Hayford is on the Board of Regents for Melodyland Christian Center, which has a close relationship with Roman Catholicism. A fellow board member is Roman Catholic Fred Ladenius, author of
Amazing John XXIII, a book fully supportive of the pope by that name, a pope who died with a Rosary in his hand and prayers to Mary and Catholic “saints” on his lips.

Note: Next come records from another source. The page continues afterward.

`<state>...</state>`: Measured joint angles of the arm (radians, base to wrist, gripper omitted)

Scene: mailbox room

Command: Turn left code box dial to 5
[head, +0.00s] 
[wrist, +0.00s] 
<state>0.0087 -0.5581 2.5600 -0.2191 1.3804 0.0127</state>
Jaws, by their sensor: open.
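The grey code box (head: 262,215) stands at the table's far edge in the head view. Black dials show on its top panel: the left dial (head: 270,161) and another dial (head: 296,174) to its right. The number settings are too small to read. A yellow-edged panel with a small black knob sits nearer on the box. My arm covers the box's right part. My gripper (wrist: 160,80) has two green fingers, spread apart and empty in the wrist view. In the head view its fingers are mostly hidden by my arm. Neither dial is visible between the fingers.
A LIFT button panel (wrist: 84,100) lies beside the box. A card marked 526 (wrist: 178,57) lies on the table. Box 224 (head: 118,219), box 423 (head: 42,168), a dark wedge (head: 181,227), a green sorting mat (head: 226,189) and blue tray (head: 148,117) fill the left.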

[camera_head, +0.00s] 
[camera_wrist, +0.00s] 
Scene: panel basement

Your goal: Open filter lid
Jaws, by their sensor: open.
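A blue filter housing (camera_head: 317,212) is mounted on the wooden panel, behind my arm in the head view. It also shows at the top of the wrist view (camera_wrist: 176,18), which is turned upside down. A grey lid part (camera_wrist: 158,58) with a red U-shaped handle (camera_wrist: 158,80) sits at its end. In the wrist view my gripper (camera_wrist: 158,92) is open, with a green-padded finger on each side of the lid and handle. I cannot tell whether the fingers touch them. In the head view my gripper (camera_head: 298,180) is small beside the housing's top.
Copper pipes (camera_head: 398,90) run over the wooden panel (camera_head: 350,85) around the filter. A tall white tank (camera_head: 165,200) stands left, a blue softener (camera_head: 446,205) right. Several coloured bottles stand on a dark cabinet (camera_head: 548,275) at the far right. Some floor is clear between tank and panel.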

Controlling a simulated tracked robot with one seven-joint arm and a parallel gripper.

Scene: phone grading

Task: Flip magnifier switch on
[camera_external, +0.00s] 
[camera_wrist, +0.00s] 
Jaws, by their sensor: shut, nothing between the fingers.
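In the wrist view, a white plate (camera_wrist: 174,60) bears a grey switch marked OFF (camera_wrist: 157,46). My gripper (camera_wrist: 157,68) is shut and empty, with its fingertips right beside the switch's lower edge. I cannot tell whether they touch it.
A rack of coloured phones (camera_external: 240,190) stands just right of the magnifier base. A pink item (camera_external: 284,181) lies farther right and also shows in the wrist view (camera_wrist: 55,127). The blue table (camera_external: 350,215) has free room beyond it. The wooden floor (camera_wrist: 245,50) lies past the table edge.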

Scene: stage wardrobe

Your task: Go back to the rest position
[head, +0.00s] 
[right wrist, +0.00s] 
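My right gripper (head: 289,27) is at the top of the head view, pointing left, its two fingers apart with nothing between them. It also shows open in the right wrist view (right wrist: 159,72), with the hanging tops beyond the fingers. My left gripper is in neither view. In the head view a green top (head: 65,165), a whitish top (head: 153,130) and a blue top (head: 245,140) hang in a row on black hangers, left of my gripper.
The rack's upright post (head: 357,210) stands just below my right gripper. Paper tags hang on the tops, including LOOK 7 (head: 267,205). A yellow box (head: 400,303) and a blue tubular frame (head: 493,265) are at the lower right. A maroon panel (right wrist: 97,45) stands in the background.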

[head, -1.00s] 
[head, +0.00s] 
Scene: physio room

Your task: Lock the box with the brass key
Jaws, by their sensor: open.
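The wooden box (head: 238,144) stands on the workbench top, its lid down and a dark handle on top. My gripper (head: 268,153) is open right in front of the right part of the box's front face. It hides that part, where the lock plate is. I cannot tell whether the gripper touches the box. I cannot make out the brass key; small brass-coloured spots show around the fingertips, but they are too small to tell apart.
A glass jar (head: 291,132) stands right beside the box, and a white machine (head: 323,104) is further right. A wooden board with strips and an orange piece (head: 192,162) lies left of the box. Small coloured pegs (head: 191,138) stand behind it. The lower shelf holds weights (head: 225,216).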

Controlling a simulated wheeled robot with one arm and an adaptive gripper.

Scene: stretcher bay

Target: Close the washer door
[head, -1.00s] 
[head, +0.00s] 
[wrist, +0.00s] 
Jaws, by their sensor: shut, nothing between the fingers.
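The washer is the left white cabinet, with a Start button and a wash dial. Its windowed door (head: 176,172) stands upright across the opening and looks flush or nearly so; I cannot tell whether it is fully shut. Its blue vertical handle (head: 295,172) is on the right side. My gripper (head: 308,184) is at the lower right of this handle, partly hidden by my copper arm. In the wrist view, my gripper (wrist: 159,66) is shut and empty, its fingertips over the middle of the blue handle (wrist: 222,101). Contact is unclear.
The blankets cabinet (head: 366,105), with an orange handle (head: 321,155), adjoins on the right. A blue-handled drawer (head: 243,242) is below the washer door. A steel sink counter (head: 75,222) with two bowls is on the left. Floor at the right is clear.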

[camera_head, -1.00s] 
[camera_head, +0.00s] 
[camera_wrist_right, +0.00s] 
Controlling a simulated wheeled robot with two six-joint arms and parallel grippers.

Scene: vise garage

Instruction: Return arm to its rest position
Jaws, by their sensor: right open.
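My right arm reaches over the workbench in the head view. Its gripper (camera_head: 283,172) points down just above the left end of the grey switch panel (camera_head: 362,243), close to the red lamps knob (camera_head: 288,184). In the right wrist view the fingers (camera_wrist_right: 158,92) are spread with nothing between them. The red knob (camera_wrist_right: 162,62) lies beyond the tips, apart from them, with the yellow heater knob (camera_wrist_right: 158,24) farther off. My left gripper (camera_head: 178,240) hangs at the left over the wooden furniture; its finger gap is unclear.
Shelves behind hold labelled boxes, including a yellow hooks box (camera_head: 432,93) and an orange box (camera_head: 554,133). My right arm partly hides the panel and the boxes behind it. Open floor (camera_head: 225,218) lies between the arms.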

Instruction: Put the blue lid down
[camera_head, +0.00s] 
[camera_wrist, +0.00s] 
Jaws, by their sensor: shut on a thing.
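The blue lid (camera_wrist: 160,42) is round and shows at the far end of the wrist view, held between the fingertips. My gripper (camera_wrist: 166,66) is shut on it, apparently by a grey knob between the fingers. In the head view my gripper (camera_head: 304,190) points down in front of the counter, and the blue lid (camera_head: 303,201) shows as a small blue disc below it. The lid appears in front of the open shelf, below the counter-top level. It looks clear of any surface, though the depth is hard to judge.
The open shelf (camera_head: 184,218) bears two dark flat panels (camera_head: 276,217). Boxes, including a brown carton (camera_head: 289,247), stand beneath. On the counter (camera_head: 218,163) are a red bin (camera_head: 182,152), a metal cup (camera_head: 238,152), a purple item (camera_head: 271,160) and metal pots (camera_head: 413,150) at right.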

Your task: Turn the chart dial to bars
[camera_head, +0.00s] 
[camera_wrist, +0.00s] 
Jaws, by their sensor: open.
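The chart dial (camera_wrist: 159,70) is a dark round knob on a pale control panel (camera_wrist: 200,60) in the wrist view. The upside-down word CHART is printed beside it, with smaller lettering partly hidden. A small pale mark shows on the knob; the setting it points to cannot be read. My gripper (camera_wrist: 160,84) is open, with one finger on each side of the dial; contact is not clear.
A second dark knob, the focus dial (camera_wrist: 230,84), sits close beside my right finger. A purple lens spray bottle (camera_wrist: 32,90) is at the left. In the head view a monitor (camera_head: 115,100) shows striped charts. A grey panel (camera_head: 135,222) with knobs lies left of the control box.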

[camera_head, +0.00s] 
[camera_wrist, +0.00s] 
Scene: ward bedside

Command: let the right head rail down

Hayford also has a close relationship with heretic Robert Schuller. He spoke at Schuller’s Men’s Conference at the Crystal Cathedral in March 1995 and in January 2005 and endorsed Schuller’s 1996 autobiography,
My Soul’s Adventure with God. In 1982, Schuller published Self-Esteem the New Reformation in which he twisted Bible theology to conform to his humanistic psychology. According to Schuller, sin is “any act or thought that robs myself or another human being of his or her self-esteem” (Self-Esteem: The New Reformation, p. 14). Schuller’s christ is “self-esteem incarnate” (p. 135). His new birth is to be “changed from a negative to a positive self-image” (p. 68). His hell “is the loss of pride that naturally follows separation from God” (p. 14). To Schuller, the most destructive thing is to call men lost sinners and thereby injure their self-esteem (Christianity Today, Oct. 5, 1984). Schuller is a universalist who believes that all people are the children of God. (For more about Schuller see “Evangelicals and Robert Schuller” at www.wayoflife.org)

Friends, beware of Jack Hayford and beware of those undiscerning Christian bookstores that sell his books. There is great spiritual danger in the average Christian bookstore today.

Hayford represents the spiritual deception and the great danger that is represented by the contemporary praise movement.